Material to process:

------------------------------------------------------------

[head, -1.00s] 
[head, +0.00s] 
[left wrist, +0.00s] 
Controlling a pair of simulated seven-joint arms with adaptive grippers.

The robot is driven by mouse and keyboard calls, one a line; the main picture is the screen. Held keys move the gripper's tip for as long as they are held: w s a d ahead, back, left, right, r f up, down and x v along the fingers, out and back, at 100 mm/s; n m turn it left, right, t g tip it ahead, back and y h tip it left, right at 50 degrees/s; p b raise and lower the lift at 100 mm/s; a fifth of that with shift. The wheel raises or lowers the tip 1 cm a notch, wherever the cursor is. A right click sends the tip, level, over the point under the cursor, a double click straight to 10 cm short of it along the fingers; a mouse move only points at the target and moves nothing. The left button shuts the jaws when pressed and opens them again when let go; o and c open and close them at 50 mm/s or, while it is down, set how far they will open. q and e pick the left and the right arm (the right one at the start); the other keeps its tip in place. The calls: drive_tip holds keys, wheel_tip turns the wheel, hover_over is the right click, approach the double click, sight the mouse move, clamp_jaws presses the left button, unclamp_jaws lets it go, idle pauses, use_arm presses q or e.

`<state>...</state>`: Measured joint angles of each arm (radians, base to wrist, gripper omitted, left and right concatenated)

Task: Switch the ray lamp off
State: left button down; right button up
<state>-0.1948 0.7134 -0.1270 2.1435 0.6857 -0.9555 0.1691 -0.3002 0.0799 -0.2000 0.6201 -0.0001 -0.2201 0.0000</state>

------------------------------------------------------------

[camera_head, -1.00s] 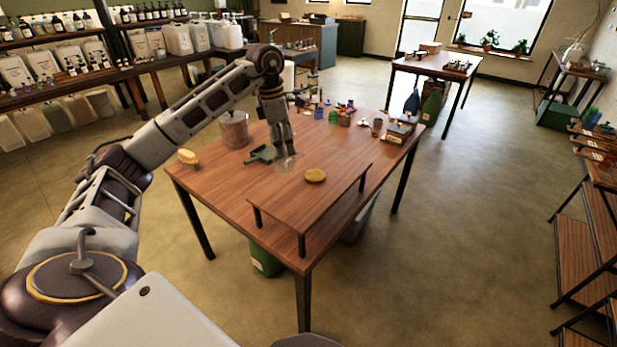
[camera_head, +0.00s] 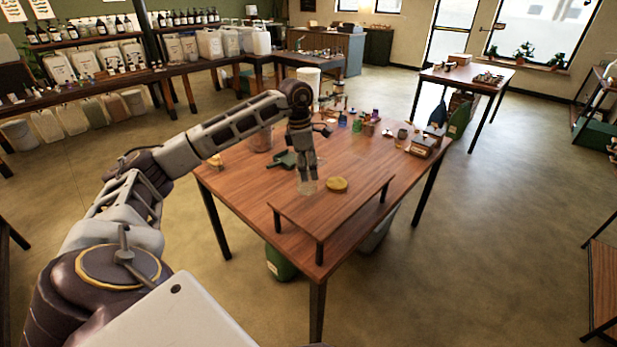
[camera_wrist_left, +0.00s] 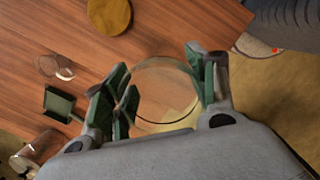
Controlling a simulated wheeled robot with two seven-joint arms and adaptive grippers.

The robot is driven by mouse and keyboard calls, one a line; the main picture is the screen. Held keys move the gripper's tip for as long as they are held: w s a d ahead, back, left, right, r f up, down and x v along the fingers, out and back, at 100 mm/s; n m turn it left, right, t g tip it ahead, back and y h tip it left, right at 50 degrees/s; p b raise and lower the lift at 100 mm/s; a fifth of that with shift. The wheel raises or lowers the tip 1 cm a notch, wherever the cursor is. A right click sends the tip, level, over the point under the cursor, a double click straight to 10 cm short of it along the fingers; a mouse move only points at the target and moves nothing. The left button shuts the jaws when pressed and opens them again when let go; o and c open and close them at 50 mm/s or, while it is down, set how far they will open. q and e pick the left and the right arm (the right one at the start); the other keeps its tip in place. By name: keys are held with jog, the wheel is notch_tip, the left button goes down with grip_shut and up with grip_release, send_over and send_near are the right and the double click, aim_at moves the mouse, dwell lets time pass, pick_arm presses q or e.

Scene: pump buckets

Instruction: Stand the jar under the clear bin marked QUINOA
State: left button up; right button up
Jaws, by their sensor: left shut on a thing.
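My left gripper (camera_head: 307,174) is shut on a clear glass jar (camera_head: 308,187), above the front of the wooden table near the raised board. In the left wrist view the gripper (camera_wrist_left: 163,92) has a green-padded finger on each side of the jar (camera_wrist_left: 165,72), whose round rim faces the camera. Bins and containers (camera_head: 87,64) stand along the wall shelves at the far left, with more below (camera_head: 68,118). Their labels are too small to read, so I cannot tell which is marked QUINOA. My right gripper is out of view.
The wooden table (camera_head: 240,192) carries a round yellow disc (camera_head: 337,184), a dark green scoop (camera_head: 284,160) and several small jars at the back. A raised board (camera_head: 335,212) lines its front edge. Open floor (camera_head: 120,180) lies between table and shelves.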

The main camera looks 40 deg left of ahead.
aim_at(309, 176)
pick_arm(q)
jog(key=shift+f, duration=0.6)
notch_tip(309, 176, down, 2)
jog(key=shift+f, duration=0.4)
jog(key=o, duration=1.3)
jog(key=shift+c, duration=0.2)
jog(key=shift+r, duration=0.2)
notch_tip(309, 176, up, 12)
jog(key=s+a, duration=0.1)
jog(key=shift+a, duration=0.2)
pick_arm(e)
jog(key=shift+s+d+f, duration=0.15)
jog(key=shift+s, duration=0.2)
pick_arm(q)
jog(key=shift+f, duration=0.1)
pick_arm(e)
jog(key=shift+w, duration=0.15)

------------------------------------------------------------

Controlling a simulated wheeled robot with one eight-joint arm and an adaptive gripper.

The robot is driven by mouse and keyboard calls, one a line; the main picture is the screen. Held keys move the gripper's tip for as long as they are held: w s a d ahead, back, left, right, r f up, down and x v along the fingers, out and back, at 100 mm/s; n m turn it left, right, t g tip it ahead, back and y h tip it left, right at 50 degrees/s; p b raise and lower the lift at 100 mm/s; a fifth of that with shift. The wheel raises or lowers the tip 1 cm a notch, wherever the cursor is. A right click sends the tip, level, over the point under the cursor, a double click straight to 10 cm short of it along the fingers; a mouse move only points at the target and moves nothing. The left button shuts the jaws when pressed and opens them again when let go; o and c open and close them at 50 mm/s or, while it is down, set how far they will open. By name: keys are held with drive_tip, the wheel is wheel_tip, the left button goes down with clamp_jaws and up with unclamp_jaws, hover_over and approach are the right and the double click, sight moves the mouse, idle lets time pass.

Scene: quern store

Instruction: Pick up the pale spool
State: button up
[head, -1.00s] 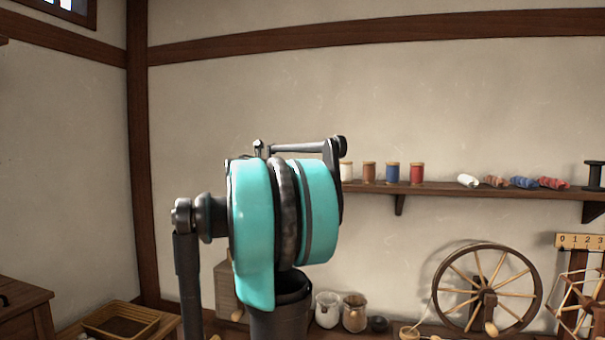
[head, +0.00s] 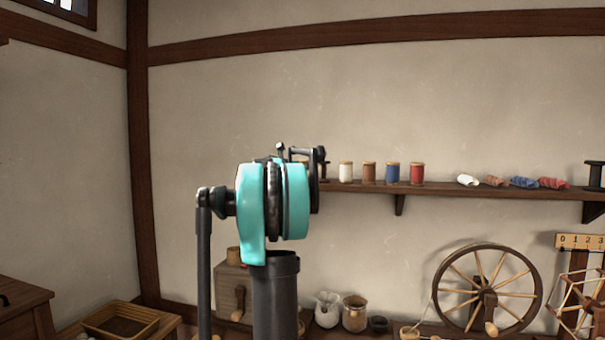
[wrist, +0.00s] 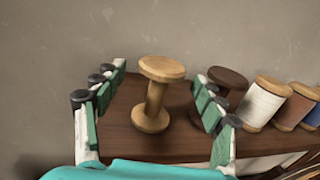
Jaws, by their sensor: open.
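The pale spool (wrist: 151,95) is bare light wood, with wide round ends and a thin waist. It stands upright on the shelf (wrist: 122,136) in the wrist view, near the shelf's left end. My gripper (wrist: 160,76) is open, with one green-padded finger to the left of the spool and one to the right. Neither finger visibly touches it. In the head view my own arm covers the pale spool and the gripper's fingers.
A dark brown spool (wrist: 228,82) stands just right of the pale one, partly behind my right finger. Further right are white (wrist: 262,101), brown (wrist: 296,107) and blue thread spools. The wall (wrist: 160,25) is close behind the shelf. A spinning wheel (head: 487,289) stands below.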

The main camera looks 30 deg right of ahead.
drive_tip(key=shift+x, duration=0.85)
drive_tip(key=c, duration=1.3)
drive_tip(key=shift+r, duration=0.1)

------------------------------------------------------------

Written instruction:
Search the data for the word "adaptive" and copy each line where it appears.

Solution to the problem:
Controlling a pair of simulated seven-joint arms with adaptive grippers.
Controlling a simulated wheeled robot with two seven-joint arms and adaptive grippers.
Controlling a simulated wheeled robot with one eight-joint arm and an adaptive gripper.

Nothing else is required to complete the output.